Stated problem:
Find each line in the following listing that has the string "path", then state the count and nothing else.

Recorded data:
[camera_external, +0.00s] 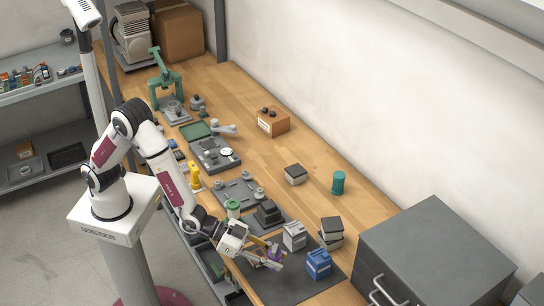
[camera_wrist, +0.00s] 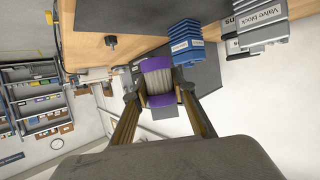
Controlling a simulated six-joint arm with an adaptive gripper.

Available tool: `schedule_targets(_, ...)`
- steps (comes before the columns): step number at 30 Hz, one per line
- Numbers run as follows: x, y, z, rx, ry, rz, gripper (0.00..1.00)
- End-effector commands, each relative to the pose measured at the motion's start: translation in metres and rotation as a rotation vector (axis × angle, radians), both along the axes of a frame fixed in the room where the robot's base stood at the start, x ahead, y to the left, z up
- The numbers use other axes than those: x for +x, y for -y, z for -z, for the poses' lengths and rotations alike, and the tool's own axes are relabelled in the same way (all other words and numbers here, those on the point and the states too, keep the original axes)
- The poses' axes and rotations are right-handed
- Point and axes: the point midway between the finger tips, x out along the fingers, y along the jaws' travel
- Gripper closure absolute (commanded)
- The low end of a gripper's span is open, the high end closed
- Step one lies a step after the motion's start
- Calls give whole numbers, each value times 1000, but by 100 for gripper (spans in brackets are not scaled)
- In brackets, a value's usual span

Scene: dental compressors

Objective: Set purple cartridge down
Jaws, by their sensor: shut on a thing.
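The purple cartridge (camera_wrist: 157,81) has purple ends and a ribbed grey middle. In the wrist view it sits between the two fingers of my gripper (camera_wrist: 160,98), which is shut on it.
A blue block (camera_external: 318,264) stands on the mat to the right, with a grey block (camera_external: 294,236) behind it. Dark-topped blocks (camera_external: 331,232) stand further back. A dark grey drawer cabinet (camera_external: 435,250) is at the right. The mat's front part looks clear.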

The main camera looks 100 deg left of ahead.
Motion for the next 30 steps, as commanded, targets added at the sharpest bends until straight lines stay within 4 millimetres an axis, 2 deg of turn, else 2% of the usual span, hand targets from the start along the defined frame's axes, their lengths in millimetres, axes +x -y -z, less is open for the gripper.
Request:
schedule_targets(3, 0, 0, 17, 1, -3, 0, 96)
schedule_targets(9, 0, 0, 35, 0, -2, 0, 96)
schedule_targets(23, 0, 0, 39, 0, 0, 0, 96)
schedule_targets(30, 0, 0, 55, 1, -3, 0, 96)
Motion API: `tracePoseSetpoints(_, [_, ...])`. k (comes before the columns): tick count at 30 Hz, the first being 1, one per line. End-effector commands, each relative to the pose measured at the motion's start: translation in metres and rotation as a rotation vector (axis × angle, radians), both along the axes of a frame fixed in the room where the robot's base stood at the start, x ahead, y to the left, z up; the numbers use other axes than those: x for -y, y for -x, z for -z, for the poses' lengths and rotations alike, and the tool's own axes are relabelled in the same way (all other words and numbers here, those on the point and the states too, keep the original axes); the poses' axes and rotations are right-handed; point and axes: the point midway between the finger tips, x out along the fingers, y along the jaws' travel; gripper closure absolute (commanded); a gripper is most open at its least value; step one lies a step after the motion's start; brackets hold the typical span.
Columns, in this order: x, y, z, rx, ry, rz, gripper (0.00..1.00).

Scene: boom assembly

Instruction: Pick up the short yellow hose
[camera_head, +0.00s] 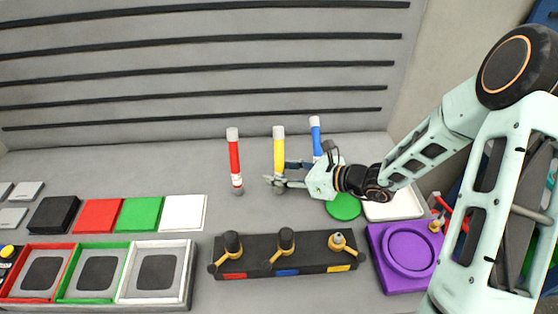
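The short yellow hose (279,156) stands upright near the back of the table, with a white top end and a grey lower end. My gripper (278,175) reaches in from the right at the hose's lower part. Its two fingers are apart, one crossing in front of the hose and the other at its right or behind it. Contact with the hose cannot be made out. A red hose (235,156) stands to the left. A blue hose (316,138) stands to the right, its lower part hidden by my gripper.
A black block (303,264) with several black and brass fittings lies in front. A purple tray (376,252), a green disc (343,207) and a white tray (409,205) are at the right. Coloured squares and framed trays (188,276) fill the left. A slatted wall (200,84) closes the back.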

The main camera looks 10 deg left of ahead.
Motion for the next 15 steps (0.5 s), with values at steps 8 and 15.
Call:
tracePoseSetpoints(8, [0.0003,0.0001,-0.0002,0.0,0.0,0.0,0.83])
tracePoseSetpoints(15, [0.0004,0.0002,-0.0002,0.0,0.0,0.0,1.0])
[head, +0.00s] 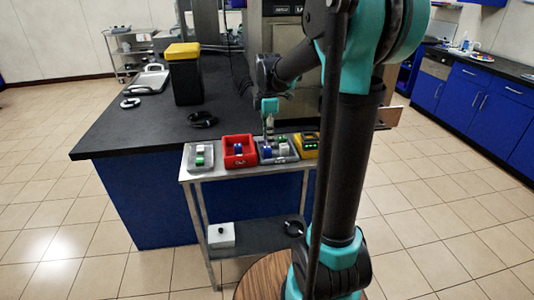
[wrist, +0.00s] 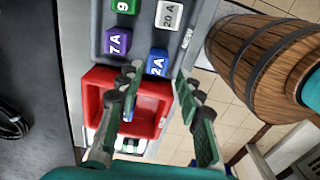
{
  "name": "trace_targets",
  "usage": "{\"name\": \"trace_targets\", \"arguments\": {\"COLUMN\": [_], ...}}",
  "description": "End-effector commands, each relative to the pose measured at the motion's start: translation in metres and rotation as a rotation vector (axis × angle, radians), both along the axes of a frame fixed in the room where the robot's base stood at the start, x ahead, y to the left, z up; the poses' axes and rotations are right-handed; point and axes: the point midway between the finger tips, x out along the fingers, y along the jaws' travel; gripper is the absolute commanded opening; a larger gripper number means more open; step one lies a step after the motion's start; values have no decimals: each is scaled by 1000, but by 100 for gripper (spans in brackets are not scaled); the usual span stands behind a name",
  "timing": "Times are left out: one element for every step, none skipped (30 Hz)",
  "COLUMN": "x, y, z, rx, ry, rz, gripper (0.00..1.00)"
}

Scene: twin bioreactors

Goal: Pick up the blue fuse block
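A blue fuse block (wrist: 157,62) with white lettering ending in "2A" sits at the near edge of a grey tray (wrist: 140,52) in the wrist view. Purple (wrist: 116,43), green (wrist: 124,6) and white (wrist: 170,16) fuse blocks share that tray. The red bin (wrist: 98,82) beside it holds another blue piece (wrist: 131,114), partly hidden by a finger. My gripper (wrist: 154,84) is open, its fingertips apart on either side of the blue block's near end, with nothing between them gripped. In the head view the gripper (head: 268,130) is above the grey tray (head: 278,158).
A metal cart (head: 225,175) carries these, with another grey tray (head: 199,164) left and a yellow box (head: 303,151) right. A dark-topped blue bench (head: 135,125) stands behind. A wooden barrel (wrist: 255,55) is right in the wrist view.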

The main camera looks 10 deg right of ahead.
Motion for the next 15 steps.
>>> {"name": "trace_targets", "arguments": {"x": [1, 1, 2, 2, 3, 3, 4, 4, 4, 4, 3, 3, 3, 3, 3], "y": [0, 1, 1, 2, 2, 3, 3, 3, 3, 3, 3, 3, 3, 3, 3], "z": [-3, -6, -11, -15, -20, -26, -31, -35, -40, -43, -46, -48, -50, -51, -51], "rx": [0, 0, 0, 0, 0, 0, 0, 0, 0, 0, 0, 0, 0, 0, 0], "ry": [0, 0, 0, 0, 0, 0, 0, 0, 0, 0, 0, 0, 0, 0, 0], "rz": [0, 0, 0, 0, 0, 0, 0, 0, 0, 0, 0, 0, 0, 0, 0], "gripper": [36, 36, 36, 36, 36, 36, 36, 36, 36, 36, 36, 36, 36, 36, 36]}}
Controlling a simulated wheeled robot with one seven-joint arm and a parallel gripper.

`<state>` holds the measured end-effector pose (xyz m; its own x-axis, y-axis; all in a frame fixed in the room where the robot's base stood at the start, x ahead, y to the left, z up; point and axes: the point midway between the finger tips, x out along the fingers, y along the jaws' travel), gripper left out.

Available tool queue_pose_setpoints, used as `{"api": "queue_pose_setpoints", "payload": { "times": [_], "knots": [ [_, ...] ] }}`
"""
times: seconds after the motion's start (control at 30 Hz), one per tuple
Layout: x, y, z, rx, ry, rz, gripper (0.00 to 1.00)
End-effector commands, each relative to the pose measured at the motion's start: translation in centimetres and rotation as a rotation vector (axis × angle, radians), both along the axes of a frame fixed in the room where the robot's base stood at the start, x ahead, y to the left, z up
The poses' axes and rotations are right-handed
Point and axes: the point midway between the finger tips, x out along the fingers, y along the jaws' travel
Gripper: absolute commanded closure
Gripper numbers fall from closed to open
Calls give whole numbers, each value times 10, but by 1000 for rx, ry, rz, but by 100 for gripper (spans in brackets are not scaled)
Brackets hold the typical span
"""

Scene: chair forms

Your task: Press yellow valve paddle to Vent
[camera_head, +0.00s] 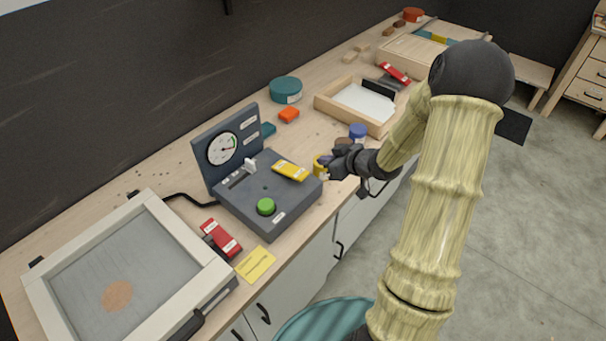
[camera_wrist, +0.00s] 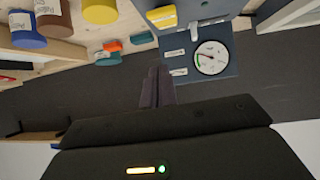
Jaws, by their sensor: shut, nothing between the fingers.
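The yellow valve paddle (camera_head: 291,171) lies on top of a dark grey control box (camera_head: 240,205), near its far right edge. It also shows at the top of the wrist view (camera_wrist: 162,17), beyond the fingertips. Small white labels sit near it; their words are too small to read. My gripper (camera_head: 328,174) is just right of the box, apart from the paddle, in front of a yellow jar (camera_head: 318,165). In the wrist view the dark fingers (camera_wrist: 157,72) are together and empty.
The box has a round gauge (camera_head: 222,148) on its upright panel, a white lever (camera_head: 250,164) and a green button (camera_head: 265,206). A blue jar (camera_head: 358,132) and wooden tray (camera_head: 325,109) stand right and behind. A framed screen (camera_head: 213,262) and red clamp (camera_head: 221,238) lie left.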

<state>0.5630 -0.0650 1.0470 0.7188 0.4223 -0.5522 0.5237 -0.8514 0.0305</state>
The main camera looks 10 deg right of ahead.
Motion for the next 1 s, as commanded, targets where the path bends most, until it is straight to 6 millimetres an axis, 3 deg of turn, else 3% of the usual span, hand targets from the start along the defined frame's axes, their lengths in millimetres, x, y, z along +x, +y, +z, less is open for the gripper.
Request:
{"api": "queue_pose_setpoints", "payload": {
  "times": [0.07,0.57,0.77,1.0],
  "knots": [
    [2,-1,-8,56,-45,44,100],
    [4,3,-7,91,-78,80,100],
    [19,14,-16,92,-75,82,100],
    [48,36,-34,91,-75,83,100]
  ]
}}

...

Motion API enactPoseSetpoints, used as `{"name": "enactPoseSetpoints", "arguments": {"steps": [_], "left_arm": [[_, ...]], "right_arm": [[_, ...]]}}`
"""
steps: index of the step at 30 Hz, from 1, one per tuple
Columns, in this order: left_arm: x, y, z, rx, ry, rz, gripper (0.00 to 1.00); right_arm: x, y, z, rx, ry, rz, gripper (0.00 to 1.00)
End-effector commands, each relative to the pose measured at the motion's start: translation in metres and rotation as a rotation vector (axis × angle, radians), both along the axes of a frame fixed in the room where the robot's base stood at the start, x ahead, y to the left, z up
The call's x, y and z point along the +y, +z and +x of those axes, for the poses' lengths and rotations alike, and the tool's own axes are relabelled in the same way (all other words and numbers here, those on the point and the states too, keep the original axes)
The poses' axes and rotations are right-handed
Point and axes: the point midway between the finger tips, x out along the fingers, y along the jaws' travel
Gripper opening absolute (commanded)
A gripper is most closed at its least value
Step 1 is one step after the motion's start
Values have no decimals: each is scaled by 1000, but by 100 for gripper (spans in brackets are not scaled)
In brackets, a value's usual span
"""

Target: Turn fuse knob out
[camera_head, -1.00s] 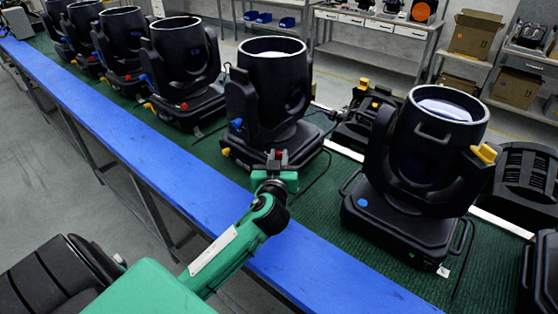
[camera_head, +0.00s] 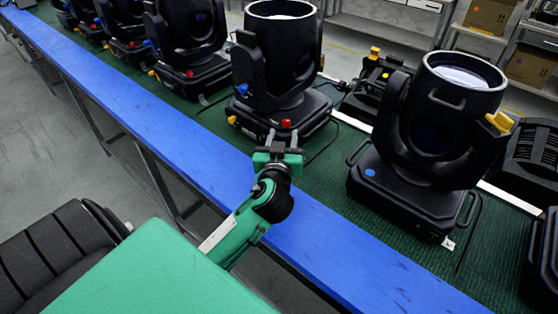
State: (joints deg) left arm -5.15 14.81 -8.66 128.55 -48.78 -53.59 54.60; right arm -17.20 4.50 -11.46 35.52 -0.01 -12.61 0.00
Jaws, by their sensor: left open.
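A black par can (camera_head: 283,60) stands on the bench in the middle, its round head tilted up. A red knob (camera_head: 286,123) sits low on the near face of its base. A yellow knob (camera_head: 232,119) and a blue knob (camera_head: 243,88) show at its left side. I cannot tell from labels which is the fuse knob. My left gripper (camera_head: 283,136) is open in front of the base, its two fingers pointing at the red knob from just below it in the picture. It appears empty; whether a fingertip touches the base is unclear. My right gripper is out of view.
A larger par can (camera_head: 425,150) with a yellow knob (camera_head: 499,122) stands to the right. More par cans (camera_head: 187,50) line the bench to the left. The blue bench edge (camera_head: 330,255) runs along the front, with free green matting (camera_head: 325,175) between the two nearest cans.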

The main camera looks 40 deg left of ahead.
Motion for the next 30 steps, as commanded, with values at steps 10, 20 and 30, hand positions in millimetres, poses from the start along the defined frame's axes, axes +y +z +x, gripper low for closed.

...

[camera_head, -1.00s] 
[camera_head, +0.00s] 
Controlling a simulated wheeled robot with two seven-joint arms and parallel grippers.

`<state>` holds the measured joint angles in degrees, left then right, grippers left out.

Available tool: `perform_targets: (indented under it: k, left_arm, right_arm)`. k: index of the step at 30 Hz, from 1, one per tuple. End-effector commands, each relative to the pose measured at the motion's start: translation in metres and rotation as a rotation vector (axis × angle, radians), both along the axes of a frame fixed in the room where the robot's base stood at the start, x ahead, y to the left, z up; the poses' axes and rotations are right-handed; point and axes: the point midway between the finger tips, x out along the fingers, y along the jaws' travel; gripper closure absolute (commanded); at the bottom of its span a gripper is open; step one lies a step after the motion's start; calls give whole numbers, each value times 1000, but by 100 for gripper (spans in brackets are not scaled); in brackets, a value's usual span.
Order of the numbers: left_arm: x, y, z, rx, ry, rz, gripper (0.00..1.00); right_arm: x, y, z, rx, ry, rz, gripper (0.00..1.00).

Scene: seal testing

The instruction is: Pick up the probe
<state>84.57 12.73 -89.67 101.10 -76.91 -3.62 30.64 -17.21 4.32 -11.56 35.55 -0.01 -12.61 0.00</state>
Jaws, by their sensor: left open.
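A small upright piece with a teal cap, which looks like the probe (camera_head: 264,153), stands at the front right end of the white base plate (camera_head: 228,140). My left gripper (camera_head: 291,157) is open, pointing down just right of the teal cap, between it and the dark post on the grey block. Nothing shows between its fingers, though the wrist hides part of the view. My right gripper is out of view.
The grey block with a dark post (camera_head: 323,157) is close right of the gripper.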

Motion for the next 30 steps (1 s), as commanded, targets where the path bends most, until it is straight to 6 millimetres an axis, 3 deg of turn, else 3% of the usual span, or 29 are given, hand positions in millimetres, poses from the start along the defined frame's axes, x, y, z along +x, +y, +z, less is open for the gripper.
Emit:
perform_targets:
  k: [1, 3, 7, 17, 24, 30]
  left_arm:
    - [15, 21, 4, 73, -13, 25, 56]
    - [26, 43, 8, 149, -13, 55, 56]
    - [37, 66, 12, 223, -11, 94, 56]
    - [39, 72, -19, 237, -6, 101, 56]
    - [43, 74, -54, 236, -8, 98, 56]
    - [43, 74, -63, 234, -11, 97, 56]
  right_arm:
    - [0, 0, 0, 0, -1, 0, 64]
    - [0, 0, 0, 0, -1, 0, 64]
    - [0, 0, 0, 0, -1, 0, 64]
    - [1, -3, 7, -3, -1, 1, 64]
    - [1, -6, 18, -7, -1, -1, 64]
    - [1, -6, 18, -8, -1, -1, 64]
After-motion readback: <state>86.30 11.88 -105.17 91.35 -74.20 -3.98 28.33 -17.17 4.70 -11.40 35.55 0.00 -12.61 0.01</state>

Correct answer:
2